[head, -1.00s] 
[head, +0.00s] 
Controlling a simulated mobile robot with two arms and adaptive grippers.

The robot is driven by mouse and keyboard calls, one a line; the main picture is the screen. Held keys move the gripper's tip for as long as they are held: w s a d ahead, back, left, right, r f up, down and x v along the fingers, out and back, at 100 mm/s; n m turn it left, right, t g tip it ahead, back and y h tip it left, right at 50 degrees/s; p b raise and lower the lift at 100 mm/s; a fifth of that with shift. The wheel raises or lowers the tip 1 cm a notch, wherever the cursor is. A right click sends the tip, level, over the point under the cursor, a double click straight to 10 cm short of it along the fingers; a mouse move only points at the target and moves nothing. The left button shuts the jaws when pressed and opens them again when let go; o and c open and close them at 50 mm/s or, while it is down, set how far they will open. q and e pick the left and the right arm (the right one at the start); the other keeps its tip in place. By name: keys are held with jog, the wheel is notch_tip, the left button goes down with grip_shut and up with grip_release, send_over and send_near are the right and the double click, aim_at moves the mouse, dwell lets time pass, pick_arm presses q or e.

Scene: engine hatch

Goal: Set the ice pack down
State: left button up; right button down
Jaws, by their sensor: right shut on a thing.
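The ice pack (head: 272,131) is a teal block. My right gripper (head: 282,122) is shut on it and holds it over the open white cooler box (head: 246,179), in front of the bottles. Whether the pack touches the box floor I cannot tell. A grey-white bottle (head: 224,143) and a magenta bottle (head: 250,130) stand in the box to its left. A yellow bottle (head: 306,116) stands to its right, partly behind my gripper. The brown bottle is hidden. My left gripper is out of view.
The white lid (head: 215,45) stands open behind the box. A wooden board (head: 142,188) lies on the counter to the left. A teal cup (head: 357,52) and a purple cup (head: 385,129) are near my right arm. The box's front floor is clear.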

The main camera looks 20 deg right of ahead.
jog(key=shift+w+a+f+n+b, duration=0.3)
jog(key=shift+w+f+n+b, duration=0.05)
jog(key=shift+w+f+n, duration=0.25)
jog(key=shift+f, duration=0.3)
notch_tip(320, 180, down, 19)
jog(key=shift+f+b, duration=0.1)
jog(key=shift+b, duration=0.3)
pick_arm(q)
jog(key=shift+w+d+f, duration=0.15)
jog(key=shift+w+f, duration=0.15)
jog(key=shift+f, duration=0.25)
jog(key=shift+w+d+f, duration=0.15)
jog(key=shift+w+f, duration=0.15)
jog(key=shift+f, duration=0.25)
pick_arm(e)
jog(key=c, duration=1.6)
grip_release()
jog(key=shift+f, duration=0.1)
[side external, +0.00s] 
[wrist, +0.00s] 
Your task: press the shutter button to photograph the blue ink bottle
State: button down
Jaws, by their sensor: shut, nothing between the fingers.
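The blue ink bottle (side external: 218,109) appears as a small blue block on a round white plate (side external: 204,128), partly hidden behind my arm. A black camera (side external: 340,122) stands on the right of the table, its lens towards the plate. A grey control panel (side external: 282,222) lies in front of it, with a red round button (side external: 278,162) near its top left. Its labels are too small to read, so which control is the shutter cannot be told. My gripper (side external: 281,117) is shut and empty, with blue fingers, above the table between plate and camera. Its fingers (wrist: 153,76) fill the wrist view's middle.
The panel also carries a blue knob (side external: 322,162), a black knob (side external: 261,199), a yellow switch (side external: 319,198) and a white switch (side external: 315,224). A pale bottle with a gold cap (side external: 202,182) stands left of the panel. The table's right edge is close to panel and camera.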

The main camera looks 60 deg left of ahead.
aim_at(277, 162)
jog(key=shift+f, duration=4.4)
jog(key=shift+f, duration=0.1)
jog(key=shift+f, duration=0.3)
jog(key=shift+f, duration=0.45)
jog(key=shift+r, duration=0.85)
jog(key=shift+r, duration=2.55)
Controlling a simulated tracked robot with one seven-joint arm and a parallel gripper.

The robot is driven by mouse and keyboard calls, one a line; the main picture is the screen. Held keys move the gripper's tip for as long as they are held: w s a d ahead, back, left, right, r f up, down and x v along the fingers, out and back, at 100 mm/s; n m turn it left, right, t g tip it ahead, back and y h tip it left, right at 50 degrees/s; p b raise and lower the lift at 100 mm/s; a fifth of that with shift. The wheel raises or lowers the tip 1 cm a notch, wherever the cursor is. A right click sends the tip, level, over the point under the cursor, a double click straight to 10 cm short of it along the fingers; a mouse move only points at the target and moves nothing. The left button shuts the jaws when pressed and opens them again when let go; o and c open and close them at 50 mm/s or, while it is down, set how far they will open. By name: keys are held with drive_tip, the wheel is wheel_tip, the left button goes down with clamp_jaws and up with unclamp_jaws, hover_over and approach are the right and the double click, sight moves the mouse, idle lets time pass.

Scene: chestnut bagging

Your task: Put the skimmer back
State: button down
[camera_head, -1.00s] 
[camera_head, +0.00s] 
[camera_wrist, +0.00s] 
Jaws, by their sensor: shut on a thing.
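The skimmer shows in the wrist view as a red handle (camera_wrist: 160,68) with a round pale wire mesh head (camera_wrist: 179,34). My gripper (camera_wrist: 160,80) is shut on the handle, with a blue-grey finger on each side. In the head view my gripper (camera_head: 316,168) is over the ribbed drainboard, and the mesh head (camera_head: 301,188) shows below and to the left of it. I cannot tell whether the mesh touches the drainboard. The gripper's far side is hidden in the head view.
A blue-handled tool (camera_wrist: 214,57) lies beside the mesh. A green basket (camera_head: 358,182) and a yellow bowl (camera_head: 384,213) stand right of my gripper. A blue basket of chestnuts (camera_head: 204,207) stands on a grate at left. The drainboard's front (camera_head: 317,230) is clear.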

> [Objective]:
Of the lines above, copy each that contains "Scene".

> [The response]:
Scene: engine hatch
Scene: chestnut bagging

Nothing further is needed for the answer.